To be done: Pull out each line of the records holding the string "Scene".

Entries:
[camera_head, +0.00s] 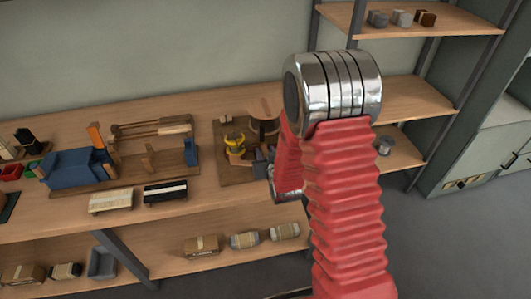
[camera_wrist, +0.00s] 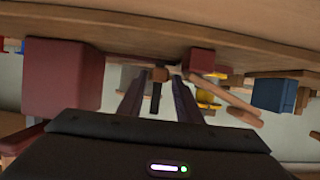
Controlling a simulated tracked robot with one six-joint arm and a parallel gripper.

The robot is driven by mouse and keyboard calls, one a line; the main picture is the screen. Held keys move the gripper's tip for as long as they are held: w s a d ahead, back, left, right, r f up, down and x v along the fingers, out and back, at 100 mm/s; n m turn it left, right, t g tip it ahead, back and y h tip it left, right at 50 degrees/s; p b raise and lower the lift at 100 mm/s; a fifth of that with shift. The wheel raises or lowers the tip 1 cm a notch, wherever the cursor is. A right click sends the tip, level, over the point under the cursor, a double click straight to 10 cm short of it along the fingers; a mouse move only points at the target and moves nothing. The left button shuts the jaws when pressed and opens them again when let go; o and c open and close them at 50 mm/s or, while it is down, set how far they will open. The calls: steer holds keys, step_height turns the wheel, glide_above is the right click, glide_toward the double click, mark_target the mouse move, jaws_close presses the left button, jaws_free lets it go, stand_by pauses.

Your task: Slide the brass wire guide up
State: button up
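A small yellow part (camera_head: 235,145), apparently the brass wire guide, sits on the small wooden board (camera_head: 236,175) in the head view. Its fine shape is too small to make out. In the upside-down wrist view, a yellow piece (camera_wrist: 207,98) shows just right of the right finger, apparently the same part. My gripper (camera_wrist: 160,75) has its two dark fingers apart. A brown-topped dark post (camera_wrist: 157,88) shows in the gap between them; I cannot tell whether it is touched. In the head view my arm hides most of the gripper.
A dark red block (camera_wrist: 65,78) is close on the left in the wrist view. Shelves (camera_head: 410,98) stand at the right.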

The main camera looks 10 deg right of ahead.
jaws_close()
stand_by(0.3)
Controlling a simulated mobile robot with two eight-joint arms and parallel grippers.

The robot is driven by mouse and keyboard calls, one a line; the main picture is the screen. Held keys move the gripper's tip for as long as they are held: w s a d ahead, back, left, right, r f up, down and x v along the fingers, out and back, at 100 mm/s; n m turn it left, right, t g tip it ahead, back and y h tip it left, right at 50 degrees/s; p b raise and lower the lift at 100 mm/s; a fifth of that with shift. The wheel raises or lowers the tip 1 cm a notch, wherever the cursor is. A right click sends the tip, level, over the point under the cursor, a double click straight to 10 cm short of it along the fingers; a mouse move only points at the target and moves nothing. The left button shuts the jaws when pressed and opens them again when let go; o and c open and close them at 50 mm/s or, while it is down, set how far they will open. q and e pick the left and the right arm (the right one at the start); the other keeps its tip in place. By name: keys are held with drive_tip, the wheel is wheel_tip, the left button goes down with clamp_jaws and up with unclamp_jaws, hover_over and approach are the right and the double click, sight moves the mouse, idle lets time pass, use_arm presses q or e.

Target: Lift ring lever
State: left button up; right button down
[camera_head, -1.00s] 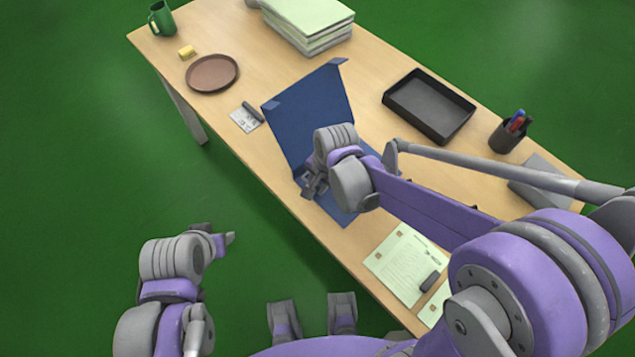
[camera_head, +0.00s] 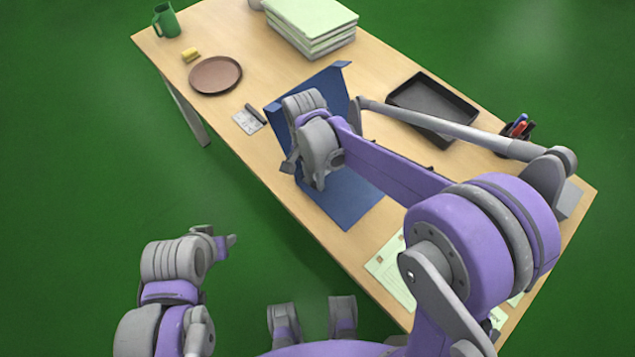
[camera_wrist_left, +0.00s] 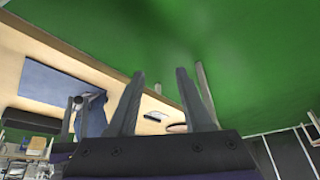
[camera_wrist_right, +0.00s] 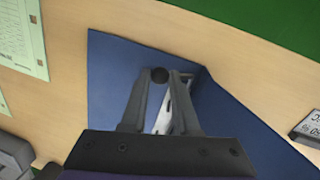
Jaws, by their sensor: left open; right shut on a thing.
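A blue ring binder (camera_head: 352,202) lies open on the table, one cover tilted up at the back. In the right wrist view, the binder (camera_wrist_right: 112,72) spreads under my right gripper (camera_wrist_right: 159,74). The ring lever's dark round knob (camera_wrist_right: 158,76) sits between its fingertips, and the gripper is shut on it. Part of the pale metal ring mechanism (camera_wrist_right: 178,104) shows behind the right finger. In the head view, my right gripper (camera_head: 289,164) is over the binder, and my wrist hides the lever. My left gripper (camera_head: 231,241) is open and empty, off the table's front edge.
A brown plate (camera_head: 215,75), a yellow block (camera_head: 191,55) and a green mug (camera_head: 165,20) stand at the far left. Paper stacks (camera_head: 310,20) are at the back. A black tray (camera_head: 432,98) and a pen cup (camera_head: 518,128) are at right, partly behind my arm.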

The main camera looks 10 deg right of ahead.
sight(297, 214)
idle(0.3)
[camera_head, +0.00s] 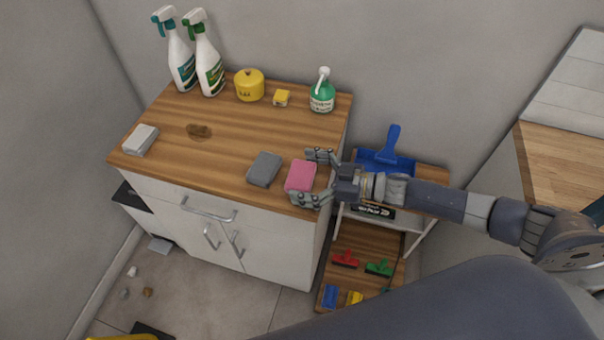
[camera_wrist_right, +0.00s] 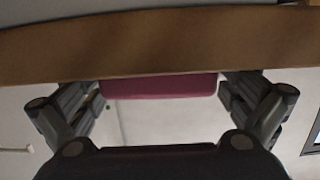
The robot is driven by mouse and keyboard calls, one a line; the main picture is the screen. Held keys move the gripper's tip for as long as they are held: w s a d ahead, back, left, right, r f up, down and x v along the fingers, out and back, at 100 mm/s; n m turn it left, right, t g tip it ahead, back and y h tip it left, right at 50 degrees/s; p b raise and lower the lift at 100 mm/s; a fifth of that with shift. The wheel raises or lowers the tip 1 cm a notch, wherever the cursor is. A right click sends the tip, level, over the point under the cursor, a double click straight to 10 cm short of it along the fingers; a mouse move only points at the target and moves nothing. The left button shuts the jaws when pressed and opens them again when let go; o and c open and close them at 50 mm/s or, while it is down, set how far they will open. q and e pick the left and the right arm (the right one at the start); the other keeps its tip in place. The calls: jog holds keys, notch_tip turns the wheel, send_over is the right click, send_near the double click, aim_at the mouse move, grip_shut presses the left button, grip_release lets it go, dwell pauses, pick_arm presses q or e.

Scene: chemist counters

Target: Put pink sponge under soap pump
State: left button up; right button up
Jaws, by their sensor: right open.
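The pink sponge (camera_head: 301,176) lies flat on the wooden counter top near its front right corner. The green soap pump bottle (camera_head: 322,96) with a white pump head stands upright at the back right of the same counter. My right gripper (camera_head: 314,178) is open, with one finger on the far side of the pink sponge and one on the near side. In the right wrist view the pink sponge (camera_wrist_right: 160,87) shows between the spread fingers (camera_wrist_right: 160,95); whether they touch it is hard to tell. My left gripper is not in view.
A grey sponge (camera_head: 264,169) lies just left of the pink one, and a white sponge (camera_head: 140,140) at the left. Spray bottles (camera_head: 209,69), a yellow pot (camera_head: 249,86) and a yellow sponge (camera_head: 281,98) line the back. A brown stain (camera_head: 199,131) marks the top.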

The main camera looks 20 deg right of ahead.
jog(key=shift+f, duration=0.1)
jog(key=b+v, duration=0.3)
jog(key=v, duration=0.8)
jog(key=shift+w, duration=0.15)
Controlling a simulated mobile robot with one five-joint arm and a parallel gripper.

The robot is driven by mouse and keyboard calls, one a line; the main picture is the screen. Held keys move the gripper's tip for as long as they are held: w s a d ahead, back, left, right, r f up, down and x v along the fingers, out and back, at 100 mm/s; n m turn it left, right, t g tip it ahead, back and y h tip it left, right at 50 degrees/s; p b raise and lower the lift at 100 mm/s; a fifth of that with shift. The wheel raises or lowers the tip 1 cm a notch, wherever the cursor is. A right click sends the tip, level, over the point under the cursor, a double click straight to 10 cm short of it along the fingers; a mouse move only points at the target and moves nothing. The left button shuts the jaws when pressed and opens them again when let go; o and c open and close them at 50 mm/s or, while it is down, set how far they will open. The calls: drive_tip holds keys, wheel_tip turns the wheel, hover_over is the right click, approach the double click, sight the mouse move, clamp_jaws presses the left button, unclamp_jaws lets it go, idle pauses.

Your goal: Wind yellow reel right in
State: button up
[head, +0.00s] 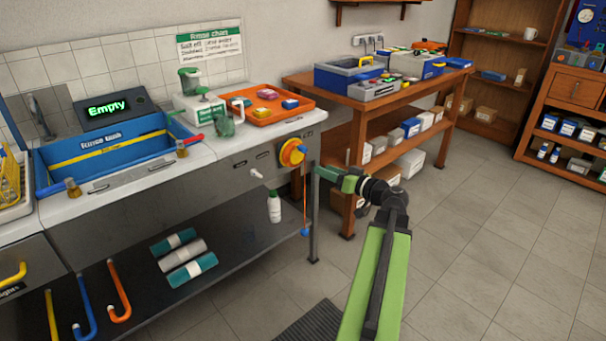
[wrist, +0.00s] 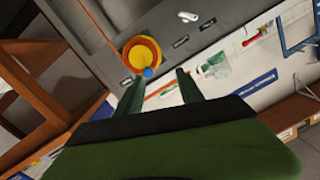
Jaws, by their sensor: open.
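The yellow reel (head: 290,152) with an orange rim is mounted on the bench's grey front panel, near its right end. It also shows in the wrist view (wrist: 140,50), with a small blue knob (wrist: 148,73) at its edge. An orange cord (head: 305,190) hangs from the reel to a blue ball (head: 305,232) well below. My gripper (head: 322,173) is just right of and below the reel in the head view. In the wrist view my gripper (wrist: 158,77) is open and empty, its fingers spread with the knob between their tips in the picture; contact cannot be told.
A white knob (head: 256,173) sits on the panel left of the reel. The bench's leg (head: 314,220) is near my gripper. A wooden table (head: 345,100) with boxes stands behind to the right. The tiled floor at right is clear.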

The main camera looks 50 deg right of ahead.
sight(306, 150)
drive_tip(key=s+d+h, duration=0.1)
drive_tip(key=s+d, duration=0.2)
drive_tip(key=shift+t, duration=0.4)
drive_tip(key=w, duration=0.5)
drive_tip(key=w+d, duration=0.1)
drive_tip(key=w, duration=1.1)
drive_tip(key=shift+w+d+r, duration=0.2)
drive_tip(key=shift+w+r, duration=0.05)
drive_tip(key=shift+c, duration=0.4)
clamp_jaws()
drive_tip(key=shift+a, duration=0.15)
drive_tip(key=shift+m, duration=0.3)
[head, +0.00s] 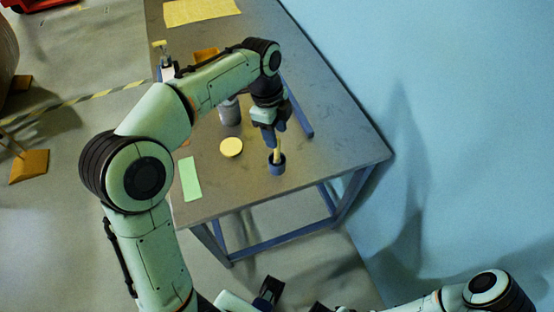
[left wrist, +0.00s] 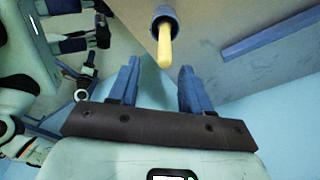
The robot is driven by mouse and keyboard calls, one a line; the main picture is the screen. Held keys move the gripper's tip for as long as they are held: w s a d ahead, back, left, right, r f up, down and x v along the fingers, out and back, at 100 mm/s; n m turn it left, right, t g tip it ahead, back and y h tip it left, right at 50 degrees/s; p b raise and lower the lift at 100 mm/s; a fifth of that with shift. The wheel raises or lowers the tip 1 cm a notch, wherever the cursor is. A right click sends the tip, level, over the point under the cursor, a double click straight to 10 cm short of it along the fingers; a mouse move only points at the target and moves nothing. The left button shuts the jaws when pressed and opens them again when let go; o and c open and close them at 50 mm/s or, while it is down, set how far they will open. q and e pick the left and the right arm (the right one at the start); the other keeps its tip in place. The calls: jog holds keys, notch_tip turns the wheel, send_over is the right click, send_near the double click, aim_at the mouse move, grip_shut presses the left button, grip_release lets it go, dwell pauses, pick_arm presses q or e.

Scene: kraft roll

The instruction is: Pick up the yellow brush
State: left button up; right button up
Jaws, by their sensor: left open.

Worked solution:
Scene: chemist counters
Scene: kraft roll

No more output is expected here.